RECORDS FOR THE EXERCISE:
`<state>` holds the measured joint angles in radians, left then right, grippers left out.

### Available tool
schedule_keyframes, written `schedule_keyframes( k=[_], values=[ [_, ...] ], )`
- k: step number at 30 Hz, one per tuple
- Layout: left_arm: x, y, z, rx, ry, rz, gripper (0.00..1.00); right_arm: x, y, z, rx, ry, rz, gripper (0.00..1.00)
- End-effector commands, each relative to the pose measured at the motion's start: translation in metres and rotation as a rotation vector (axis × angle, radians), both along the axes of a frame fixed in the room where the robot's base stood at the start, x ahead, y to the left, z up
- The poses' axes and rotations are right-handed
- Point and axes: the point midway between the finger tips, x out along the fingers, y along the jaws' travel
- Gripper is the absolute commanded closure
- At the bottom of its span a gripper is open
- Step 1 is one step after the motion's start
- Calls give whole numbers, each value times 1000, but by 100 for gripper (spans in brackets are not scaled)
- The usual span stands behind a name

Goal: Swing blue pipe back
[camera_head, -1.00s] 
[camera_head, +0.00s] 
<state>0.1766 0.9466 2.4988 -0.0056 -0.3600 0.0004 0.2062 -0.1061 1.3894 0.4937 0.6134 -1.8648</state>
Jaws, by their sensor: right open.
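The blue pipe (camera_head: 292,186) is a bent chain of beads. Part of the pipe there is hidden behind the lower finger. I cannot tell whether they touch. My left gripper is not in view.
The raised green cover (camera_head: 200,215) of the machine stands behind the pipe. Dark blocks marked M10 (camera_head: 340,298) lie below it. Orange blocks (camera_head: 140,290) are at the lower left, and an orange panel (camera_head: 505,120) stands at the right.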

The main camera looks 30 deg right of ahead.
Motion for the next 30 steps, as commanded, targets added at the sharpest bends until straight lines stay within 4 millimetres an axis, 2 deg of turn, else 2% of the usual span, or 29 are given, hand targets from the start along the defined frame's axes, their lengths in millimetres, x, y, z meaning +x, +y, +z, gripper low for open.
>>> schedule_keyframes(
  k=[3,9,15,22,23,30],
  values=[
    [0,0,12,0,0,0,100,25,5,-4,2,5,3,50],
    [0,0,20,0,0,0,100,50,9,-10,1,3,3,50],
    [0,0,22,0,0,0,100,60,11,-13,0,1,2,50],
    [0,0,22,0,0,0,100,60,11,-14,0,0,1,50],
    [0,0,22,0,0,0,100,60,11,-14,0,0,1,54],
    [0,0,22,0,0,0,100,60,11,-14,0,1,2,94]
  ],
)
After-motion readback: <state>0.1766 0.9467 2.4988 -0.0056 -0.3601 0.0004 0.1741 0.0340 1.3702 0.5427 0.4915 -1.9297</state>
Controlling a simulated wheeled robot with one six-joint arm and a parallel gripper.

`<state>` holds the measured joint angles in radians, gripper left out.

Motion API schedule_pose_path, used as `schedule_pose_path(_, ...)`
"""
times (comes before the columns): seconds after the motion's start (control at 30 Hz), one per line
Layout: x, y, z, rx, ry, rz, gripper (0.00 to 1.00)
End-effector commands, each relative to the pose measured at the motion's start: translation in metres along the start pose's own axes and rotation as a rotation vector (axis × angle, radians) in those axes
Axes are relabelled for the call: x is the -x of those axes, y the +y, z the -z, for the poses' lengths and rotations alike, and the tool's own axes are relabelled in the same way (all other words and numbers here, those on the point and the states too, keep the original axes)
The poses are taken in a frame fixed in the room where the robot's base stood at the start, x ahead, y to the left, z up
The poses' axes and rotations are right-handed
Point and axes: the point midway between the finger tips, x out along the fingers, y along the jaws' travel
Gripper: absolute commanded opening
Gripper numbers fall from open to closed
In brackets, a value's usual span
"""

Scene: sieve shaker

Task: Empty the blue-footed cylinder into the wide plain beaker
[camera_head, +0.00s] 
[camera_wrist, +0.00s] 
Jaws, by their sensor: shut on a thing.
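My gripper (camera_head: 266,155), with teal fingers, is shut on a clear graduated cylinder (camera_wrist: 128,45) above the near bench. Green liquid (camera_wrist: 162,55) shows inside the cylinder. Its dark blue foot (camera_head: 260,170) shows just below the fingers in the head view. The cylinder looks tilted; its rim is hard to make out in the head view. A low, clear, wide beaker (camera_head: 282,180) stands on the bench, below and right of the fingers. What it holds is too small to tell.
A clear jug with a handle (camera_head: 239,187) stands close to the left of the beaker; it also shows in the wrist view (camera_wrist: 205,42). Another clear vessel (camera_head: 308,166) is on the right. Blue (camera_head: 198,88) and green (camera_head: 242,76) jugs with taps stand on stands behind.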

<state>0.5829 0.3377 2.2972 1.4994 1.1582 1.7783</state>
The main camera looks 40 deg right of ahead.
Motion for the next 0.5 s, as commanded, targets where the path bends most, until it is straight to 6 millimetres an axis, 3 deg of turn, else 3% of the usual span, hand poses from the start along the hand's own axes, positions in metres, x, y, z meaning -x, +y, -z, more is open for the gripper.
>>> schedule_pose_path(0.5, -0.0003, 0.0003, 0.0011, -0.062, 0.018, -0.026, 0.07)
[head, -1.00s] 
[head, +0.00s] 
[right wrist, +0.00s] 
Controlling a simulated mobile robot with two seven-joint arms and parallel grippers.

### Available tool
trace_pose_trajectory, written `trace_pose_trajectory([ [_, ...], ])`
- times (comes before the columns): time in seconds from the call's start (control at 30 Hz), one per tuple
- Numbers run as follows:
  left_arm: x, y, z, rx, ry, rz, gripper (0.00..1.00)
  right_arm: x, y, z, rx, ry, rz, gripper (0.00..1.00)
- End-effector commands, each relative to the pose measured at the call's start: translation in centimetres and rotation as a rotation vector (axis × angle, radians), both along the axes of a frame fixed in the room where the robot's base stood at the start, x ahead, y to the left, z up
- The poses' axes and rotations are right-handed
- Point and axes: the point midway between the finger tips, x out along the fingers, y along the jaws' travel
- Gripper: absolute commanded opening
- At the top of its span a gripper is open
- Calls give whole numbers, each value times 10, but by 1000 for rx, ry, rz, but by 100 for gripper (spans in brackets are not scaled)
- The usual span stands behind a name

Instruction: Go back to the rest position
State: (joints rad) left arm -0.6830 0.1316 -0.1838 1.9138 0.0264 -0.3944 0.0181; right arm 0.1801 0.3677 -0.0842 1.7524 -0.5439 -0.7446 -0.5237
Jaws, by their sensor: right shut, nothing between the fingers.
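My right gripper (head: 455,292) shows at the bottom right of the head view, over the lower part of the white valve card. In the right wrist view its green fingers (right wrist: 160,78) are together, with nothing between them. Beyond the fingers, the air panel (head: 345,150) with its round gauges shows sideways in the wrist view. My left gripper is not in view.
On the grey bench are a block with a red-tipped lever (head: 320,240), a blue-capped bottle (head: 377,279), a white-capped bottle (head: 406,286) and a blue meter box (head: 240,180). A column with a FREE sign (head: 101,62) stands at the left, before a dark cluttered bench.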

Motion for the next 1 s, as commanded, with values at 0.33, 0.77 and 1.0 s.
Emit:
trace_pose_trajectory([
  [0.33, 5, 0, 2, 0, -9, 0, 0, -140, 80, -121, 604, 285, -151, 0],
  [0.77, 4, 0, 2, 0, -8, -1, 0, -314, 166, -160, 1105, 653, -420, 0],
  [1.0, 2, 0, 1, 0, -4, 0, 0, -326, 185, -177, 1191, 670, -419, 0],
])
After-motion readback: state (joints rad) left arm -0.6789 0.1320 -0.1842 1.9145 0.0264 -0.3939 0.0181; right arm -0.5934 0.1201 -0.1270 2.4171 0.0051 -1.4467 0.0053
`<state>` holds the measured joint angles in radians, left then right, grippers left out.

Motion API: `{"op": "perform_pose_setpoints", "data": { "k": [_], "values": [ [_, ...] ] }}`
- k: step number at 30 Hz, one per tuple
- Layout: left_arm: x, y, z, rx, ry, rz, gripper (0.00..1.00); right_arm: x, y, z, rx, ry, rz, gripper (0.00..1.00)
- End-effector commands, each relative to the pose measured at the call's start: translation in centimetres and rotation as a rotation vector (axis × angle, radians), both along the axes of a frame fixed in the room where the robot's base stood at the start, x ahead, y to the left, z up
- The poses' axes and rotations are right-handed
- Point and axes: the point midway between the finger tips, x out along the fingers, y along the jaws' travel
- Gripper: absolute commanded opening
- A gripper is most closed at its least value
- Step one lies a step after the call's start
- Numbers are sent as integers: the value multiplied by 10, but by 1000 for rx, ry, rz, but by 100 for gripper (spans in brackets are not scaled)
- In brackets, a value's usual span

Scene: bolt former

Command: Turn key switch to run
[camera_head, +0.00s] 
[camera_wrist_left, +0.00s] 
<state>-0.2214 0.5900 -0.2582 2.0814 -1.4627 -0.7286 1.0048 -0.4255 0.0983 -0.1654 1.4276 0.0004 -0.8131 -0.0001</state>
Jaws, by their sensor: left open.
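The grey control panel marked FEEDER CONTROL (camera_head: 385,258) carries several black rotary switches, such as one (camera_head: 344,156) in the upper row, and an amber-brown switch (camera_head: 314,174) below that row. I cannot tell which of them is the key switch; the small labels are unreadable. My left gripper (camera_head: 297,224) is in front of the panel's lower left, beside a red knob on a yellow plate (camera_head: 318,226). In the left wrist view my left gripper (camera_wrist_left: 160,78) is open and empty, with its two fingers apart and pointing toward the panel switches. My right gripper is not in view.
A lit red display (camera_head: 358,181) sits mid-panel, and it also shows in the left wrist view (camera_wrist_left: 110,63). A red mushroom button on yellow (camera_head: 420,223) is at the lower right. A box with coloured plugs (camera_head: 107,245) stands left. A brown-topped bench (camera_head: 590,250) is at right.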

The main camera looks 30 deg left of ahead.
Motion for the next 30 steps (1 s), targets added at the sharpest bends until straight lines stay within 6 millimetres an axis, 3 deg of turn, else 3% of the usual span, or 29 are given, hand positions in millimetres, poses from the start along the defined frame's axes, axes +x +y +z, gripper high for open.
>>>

TASK TO COMPLETE: From the records above, pull out each line that has "vector".

ANSWER FOR THE TASK:
- End-effector commands, each relative to the pose measured at the motion's start: translation in metres and rotation as a rotation vector (axis × angle, radians), both along the axes of a frame fixed in the room where the robot's base stood at the start, x ahead, y to the left, z up
End-effector commands, each relative to the pose measured at the motion's start: translation in metres along the start pose's own axes and rotation as a rotation vector (axis × angle, radians) in those axes
- End-effector commands, each relative to the pose measured at the call's start: translation in centimetres and rotation as a rotation vector (axis × angle, radians), both along the axes of a frame fixed in the room where the robot's base stood at the start, x ahead, y to the left, z up
- End-effector commands, each relative to the pose measured at the call's start: translation in centimetres and rotation as a rotation vector (axis × angle, radians), both along the axes of a frame fixed in the room where the robot's base stood at the start, x ahead, y to the left, z up

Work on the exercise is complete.